Data »
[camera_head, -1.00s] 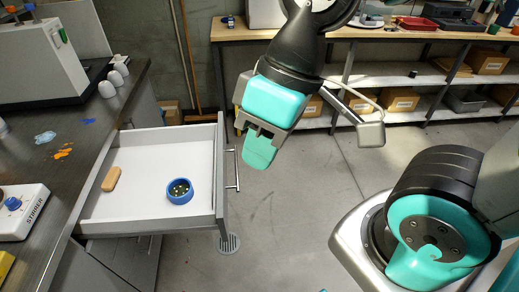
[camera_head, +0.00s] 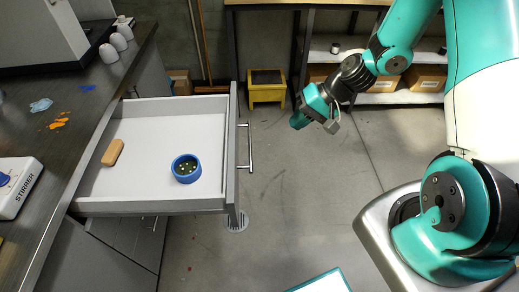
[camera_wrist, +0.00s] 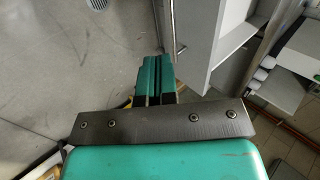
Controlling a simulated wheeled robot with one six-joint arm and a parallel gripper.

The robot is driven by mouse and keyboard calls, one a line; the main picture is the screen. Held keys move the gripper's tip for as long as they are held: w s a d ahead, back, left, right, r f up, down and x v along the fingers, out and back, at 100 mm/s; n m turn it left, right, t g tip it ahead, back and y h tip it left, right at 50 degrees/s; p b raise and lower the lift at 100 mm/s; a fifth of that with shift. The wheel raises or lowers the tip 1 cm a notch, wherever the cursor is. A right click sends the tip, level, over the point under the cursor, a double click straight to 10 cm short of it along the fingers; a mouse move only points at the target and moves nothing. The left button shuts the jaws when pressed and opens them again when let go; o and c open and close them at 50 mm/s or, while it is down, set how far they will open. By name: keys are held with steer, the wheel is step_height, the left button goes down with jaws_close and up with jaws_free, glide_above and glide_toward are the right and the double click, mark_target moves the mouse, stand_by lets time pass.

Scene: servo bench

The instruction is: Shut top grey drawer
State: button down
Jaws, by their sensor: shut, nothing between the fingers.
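The top grey drawer (camera_head: 215,207) stands pulled out from the bench at the left in the head view. Its grey front carries a bar handle (camera_head: 249,148) facing right. A blue bowl (camera_head: 186,168) with small bits in it and a tan block (camera_head: 112,152) lie inside. My gripper (camera_head: 297,122) is shut and empty, to the right of the drawer front and apart from it. In the wrist view my gripper's fingers (camera_wrist: 153,80) are together, with the drawer (camera_wrist: 197,45) and its handle (camera_wrist: 173,30) at the upper right.
The dark bench top (camera_head: 75,105) at left holds white cups, colored splotches and a stirrer (camera_head: 15,185). A yellow step stool (camera_head: 266,90) stands behind, near a back shelf (camera_head: 385,98). Floor between the drawer and my base is clear. A floor drain (camera_head: 237,222) lies by the drawer.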

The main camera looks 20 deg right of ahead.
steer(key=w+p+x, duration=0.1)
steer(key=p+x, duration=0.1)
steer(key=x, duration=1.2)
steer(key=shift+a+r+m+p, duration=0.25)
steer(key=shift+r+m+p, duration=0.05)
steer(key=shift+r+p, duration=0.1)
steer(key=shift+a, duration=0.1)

Given task » Looking above, find the stretch of lines that opens with the one holding "[camera_head, +0.00s]" and closes with the one holding "Controlling a simulated". Copy it exactly, pictures excluded.

The reply »
[camera_head, +0.00s] 
[camera_wrist, +0.00s] 
Controlling a simulated wheeled robot with one six-joint arm and a parallel gripper.

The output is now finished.